EAGLE POINT, Ore. — An organization in Oregon is working to connect foster kids with more than just a place to stay — the goal is to build an entire support network from local communities. Every Child works closely with Oregon's Department of Human Services (DHS) to meet that need.
"We know that Oregon's communities want to take action, and just don't know where to begin," Every Child says on its website. "Many of us feel helpless, doing nothing or never considering foster parenting."
While Every Child does work to bring in foster parents, it also cooperates with DHS in order to bring in donations or volunteers so that others can contribute if becoming a foster parent isn't an option.
"By doing so, we’re able to bring love, care, and support to children in foster care and families who previously had nowhere else to turn," Every Child says.
According to the organization, last year saw more than 11.2 thousand children in foster care in the state of Oregon, and the vast majority — 66.1 percent — spent time in more than one foster home.
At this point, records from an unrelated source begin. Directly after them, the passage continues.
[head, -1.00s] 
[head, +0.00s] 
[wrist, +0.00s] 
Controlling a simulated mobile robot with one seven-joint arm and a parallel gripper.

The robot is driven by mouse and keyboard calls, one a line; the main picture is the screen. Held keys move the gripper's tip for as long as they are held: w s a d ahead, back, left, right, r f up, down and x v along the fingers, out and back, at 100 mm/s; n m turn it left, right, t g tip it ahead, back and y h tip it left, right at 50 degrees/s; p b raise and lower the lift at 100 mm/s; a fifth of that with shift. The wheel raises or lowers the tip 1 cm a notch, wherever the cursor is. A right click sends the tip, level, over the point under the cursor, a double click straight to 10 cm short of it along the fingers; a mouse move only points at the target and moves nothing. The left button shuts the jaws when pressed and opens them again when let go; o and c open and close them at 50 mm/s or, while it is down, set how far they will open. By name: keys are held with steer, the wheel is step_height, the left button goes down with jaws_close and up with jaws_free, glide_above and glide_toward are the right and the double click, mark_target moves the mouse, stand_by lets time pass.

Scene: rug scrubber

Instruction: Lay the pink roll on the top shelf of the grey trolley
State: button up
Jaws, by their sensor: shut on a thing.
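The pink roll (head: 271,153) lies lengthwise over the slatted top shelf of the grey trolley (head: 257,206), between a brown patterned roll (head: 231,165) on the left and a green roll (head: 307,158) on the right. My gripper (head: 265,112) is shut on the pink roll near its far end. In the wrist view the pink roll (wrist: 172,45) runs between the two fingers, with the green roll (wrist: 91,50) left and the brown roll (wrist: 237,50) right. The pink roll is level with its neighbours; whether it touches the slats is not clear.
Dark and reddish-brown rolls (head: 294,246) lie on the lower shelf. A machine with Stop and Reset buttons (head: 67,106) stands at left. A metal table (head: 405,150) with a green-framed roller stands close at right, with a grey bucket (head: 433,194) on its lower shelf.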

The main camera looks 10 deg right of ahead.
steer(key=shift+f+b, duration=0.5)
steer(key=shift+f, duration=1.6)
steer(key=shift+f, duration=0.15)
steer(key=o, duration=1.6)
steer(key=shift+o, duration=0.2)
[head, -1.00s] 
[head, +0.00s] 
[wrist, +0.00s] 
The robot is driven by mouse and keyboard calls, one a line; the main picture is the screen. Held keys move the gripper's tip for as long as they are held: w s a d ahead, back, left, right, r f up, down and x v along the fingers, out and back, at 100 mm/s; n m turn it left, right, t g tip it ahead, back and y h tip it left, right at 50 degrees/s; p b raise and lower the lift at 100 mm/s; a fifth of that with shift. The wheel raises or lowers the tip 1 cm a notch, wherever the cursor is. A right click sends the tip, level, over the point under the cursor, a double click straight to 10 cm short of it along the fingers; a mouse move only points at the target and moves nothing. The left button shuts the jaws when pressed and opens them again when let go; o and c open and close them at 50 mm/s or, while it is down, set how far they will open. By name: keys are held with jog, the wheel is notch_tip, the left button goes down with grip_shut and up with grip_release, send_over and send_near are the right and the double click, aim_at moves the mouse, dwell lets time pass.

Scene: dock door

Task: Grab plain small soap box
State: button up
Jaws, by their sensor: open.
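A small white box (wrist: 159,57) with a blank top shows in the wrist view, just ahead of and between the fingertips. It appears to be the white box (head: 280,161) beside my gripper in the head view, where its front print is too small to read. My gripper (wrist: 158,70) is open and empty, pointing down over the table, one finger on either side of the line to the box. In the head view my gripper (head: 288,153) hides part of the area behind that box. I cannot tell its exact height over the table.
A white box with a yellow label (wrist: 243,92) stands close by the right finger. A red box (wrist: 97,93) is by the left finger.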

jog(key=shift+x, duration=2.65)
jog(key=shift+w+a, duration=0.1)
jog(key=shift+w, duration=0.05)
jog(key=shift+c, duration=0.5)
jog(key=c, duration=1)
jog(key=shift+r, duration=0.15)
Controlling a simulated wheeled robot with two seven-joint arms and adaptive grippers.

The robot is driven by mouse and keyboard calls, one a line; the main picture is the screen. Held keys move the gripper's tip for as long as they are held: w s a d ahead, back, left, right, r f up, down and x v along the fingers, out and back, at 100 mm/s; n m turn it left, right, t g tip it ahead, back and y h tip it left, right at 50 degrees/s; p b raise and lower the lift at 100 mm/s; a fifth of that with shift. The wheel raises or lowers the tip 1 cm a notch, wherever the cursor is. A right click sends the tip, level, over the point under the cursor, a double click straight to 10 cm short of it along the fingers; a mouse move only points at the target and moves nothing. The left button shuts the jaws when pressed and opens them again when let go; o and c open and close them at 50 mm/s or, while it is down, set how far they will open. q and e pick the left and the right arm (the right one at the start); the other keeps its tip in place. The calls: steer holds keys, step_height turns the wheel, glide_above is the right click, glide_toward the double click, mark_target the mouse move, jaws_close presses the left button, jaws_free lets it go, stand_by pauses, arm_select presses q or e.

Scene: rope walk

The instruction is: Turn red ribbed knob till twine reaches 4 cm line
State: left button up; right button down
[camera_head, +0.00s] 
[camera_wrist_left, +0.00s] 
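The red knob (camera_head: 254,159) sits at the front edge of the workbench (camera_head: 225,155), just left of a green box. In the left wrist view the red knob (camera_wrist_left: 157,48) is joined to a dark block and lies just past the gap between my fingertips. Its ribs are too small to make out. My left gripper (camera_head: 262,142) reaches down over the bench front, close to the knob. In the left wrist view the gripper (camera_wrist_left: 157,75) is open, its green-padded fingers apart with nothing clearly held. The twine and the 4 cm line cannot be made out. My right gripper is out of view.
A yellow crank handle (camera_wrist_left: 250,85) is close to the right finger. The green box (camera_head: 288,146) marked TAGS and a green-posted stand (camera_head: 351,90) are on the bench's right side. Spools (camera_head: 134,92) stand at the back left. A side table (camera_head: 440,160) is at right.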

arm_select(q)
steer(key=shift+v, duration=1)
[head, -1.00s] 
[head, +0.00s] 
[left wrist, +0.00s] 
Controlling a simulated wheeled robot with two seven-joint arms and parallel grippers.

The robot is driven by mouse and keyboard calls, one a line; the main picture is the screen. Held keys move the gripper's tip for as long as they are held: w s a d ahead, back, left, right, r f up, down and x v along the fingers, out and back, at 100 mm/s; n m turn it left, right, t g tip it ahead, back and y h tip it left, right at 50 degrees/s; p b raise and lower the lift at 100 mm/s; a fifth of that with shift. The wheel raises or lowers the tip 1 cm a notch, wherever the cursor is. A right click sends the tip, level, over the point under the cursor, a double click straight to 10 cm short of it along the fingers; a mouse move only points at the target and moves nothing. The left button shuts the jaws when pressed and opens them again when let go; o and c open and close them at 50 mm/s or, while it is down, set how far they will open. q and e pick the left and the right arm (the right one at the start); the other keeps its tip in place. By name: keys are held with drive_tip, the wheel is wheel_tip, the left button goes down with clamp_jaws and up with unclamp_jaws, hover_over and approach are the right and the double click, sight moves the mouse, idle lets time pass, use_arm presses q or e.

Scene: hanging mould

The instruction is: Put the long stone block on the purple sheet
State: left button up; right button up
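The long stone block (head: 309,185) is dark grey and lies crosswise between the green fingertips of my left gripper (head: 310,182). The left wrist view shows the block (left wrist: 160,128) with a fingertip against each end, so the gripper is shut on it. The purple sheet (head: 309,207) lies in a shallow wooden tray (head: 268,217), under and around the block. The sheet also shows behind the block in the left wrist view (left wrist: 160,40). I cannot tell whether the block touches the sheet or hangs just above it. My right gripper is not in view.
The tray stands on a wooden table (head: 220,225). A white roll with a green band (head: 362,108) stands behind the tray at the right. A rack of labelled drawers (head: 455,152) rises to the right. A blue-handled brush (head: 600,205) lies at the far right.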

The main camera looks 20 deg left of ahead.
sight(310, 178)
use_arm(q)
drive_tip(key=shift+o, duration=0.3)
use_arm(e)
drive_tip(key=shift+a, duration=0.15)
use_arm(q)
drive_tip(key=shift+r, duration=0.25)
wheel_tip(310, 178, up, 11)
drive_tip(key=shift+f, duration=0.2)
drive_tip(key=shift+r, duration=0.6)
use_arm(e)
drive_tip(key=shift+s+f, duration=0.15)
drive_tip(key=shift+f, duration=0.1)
Many kids with siblings are split up from them.
"If a natural disaster hit our state and children were wandering the street without someone to care for them, each of us would open our homes to help in the crisis. With more than 11,00 children in foster care and more entering the system every day, we're in the midst of a disaster in our state," Every Child says.
Every Child has a laser focus on finding a way that just about anyone can help support foster families. The greatest need, of course, is for foster parents. However, the organization is just as open to bringing in volunteers to "meet tangible needs" that will support foster families. Monetary donations are also always welcome. And for those willing to help, but uncertain in what capacity, Every Child works with individuals to figure that out and connect with the right resources.